§ INPUT ROWS:
§
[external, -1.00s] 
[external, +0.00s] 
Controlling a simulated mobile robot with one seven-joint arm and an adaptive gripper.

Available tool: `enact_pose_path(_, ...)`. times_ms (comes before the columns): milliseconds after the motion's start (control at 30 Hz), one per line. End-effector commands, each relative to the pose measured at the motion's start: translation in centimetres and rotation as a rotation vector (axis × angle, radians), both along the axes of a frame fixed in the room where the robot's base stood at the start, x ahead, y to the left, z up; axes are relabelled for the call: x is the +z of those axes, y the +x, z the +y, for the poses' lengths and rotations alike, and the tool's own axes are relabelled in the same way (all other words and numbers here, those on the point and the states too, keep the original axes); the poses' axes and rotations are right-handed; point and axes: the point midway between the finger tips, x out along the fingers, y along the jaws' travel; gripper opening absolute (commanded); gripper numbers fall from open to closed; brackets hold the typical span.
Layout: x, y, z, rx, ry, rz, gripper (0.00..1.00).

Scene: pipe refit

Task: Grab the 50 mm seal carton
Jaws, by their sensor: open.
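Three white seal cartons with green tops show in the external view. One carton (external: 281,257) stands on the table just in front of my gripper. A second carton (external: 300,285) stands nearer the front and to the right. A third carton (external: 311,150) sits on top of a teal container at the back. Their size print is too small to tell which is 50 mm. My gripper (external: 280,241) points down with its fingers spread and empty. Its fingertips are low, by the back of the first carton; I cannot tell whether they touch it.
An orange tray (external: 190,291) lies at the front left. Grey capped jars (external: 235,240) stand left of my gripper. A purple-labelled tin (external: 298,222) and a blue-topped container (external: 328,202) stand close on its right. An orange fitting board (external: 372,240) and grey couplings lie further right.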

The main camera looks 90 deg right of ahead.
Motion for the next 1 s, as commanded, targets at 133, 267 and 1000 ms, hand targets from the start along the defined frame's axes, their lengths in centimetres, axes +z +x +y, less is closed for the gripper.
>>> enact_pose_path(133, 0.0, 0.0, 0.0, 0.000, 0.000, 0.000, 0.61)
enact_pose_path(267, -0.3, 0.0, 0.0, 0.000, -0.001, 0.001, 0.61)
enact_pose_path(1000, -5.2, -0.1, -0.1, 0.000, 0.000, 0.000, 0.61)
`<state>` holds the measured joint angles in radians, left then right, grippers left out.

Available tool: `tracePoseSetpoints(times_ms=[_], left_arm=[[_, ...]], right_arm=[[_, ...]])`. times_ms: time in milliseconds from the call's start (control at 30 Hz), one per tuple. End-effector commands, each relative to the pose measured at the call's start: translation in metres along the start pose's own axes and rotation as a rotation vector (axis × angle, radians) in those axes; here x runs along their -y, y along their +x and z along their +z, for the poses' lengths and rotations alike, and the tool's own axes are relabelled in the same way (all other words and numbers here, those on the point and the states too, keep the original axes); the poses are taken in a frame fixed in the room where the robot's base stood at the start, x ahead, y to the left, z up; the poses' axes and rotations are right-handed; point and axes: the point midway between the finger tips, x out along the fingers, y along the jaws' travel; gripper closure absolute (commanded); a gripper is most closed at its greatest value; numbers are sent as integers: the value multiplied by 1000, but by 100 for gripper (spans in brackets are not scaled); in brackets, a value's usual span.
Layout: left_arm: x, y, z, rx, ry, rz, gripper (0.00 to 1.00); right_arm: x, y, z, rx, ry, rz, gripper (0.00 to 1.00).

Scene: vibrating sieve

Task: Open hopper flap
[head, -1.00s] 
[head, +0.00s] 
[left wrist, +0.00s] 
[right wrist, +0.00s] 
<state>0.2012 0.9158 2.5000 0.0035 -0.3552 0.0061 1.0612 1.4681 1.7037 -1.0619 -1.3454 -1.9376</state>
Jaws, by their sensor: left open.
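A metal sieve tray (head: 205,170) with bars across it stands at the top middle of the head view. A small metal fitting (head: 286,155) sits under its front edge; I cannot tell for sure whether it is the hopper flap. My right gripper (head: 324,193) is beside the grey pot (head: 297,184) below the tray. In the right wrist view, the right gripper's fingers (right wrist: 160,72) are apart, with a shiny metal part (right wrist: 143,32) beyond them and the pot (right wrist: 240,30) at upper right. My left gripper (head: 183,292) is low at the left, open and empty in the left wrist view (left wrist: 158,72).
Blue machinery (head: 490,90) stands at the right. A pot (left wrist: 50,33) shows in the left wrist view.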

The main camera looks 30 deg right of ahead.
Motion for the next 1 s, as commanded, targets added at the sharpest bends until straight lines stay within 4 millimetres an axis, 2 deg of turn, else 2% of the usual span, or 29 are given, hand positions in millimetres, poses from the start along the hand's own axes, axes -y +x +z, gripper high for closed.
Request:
§
§ WHAT YOU ARE ASKED TO DO:
Reproduce all the data word for word.

§ ANSWER IN FULL:
[external, -1.00s] 
[external, +0.00s] 
Controlling a simulated mobile robot with one seven-joint arm and an adaptive gripper.

Available tool: `enact_pose_path(_, ...)`. times_ms (comes before the columns): milliseconds after the motion's start (control at 30 Hz), one per line. End-effector commands, each relative to the pose measured at the motion's start: translation in centimetres and rotation as a rotation vector (axis × angle, radians), both along the axes of a frame fixed in the room where the robot's base stood at the start, x ahead, y to the left, z up; axes are relabelled for the call: x is the +z of those axes, y the +x, z the +y, for the poses' lengths and rotations alike, and the tool's own axes are relabelled in the same way (all other words and numbers here, those on the point and the states too, keep the original axes); the poses' axes and rotations are right-handed; point and axes: the point midway between the finger tips, x out along the fingers, y along the jaws' travel; gripper opening absolute (commanded); gripper numbers fall from open to closed; brackets hold the typical span.
Layout: x, y, z, rx, ry, rz, gripper (0.00..1.00).

Scene: pipe refit

Task: Grab the 50 mm seal carton
Jaws, by their sensor: open.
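Three white seal cartons with green tops show in the external view. One carton (external: 281,257) stands on the table just in front of my gripper. A second carton (external: 300,285) stands nearer the front and to the right. A third carton (external: 311,150) sits on top of a teal container at the back. Their size print is too small to tell which is 50 mm. My gripper (external: 280,241) points down with its fingers spread and empty. Its fingertips are low, by the back of the first carton; I cannot tell whether they touch it.
An orange tray (external: 190,291) lies at the front left. Grey capped jars (external: 235,240) stand left of my gripper. A purple-labelled tin (external: 298,222) and a blue-topped container (external: 328,202) stand close on its right. An orange fitting board (external: 372,240) and grey couplings lie further right.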

The main camera looks 90 deg right of ahead.
Motion for the next 1 s, as commanded, targets at 133, 267 and 1000 ms, hand targets from the start along the defined frame's axes, their lengths in centimetres, axes +z +x +y, less is closed for the gripper.
>>> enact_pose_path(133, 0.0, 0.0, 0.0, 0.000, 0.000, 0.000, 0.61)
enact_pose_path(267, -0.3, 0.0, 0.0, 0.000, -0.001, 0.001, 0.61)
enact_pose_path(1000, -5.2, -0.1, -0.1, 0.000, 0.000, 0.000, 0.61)
`<state>` holds the measured joint angles in radians, left then right, grippers left out.

Available tool: `tracePoseSetpoints(times_ms=[_], left_arm=[[_, ...]], right_arm=[[_, ...]])`. times_ms: time in milliseconds from the call's start (control at 30 Hz), one per tuple. End-effector commands, each relative to the pose measured at the call's start: translation in metres along the start pose's own axes and rotation as a rotation vector (axis × angle, radians) in those axes; here x runs along their -y, y along their +x and z along their +z, for the poses' lengths and rotations alike, and the tool's own axes are relabelled in the same way (all other words and numbers here, those on the point and the states too, keep the original axes); the poses are taken in a frame fixed in the room where the robot's base stood at the start, x ahead, y to the left, z up; the poses' axes and rotations are right-handed; point and axes: the point midway between the finger tips, x out along the fingers, y along the jaws' travel; gripper closure absolute (commanded); a gripper is most closed at its greatest value; numbers are sent as integers: the value multiplied by 1000, but by 100 for gripper (spans in brackets are not scaled); in brackets, a value's usual span.
Layout: left_arm: x, y, z, rx, ry, rz, gripper (0.00 to 1.00); right_arm: x, y, z, rx, ry, rz, gripper (0.00 to 1.00).

Scene: vibrating sieve

Task: Open hopper flap
[head, -1.00s] 
[head, +0.00s] 
[left wrist, +0.00s] 
[right wrist, +0.00s] 
<state>0.2012 0.9158 2.5000 0.0035 -0.3552 0.0061 1.0612 1.4681 1.7037 -1.0619 -1.3454 -1.9376</state>
Jaws, by their sensor: left open.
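A metal sieve tray (head: 205,170) with bars across it stands at the top middle of the head view. A small metal fitting (head: 286,155) sits under its front edge; I cannot tell for sure whether it is the hopper flap. My right gripper (head: 324,193) is beside the grey pot (head: 297,184) below the tray. In the right wrist view, the right gripper's fingers (right wrist: 160,72) are apart, with a shiny metal part (right wrist: 143,32) beyond them and the pot (right wrist: 240,30) at upper right. My left gripper (head: 183,292) is low at the left, open and empty in the left wrist view (left wrist: 158,72).
Blue machinery (head: 490,90) stands at the right. A pot (left wrist: 50,33) shows in the left wrist view.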

The main camera looks 30 deg right of ahead.
Motion for the next 1 s, as commanded, targets added at the sharpest bends until straight lines stay within 4 millimetres an axis, 2 deg of turn, else 2% of the usual span, or 29 are given, hand positions in millimetres, poses from the start along the hand's own axes, axes -y +x +z, gripper high for closed.
Request:

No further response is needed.